U-M and Michigan State University in 2007 each produced 80 Peace Corps volunteers, tying for the top-five rank in the service-oriented organization.

Only four universities in the United States had more recent undergraduates join the Peace Corps.

In separate rankings of U.S. graduate schools producing Peace Corps volunteers, U-M ranked 2nd in the nation with 17 volunteers. The two universities also are among the top 5 for all-time volunteers: U-M ranks fourth with 2,235 volunteers since 1961.

"The Peace Corps provides a unique opportunity for graduates to use their education and skills, and apply them in the real world," says Peace Corps Director Ron Tschetter.

U-M is a national leader for attracting international students and sending its students abroad, according to a recent Institute of International Education report. The IIE's Open Doors report found U-M ranked 15th in the nation for sending 1,701 students abroad during 2005-06.

When measuring the number of international students enrolled at American universities in 2006-07, U-M ranked sixth in the nation, attracting 5,429 international students to the state.

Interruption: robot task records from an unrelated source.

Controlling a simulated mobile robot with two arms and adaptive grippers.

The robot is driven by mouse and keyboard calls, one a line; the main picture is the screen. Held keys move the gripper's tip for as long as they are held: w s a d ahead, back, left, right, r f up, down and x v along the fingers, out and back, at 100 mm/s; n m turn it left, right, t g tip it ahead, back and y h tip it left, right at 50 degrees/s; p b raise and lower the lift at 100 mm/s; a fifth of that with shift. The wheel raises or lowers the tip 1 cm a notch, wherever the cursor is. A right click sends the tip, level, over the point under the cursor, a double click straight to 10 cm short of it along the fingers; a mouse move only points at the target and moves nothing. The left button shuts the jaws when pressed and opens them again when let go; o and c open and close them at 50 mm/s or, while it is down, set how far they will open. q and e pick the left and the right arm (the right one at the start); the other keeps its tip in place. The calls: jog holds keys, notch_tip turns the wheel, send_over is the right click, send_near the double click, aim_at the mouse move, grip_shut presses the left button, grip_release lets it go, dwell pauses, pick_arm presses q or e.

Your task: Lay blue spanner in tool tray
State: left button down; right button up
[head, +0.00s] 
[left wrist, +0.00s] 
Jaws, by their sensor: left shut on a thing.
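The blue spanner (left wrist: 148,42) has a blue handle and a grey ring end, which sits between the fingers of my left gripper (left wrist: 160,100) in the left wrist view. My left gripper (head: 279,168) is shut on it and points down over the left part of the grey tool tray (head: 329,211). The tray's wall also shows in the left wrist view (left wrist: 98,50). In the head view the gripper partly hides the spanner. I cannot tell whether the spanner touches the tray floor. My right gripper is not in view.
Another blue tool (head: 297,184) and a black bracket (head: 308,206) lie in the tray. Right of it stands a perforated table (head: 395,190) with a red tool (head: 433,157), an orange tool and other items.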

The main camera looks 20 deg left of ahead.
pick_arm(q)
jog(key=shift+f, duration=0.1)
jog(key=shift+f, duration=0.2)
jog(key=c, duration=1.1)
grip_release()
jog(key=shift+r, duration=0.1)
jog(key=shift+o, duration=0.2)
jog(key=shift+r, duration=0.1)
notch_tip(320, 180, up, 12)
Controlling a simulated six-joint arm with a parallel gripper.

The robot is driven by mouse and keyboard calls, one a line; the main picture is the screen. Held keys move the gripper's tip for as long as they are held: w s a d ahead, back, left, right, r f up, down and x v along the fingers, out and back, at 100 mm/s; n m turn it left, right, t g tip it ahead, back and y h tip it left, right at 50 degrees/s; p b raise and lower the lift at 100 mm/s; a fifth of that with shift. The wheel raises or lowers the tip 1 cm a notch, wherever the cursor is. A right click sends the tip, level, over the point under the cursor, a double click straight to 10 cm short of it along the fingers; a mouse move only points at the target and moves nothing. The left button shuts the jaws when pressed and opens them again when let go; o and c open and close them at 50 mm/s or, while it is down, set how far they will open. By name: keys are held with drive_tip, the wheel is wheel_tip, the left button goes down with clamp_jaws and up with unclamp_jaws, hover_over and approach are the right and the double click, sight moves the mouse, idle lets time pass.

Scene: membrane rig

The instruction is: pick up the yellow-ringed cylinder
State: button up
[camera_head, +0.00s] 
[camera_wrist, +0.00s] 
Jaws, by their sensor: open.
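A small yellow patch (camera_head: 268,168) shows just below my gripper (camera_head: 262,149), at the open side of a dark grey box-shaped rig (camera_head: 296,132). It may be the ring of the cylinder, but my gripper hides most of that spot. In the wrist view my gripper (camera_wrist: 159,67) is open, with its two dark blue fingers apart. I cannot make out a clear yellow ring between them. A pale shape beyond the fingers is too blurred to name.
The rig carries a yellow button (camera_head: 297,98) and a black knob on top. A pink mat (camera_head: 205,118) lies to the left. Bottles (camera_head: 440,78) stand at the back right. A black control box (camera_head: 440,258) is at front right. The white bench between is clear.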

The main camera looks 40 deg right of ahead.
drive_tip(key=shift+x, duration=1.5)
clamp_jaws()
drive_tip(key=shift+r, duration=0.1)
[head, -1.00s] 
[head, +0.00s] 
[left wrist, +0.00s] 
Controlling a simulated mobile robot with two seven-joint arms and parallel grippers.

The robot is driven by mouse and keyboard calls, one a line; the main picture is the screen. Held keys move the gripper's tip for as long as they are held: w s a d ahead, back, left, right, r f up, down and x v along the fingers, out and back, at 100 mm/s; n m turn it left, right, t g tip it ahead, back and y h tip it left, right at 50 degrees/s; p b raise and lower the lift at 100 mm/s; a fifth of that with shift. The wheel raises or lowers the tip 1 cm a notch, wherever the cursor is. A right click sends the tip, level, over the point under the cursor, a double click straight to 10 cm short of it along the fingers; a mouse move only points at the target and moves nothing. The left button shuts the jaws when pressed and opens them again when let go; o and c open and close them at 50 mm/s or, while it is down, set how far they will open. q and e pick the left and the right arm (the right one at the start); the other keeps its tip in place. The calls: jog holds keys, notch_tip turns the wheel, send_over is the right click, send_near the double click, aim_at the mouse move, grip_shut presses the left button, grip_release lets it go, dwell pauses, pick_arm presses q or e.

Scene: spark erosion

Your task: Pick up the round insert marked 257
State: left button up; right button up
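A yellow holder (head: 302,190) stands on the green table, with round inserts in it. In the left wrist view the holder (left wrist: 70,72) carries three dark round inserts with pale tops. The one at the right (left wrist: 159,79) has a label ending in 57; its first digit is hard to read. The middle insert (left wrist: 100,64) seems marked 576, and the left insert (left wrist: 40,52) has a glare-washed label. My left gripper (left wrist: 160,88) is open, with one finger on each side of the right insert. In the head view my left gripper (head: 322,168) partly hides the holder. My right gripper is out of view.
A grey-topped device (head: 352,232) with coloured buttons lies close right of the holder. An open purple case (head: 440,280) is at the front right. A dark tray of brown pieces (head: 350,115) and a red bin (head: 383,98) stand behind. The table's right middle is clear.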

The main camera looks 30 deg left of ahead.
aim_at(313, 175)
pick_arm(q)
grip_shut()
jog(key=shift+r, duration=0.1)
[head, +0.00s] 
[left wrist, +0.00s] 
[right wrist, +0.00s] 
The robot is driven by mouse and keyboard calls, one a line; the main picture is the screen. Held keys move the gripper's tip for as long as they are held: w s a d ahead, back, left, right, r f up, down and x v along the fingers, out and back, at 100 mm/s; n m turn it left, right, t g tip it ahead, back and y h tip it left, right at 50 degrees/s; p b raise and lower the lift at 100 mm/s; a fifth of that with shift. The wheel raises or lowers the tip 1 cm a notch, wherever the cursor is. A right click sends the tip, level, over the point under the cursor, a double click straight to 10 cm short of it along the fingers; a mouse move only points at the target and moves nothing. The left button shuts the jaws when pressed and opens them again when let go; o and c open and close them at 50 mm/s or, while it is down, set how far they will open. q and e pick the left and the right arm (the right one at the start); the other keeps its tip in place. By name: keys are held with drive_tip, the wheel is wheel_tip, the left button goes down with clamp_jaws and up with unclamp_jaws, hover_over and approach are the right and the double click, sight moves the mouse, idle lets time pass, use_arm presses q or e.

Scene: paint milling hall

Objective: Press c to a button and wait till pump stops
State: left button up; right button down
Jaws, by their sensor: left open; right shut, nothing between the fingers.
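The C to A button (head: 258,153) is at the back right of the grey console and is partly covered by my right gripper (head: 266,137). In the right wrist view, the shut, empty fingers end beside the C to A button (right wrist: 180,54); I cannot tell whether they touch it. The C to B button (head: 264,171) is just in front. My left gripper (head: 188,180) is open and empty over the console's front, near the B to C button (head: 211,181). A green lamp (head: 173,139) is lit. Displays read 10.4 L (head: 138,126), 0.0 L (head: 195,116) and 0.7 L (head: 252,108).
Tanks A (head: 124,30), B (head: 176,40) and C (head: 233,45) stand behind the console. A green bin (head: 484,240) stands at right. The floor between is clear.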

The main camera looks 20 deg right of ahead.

Overall, the University of California, Berkeley, has produced the most Peace Corps volunteers since 1961 with an all-time total of 3,326, followed by the University of Wisconsin, the University of Washington, U-M and MSU.

The history of the Peace Corps can be traced back to U-M when Sen. John F. Kennedy appeared at the Michigan Union at 2 a.m. Oct. 14, 1960. In his speech, he challenged the students to give two years of their lives to help people in countries of the developing world.

Within a month, Kennedy was elected president. Shortly thereafter a campaign in the student newspaper inspired more than 1,000 U-M students to sign petitions calling for the establishment of his vision. JFK quickly approved the Peace Corps.

Although it is not a requirement for service, the majority of Peace Corps volunteers have been college graduates. Currently, 95 percent of volunteers have at least an undergraduate degree, with 11 percent of those also possessing a graduate level degree.

Peace Corps volunteers must be U.S. citizens and at least 18 years of age. Peace Corps service is a 27-month commitment.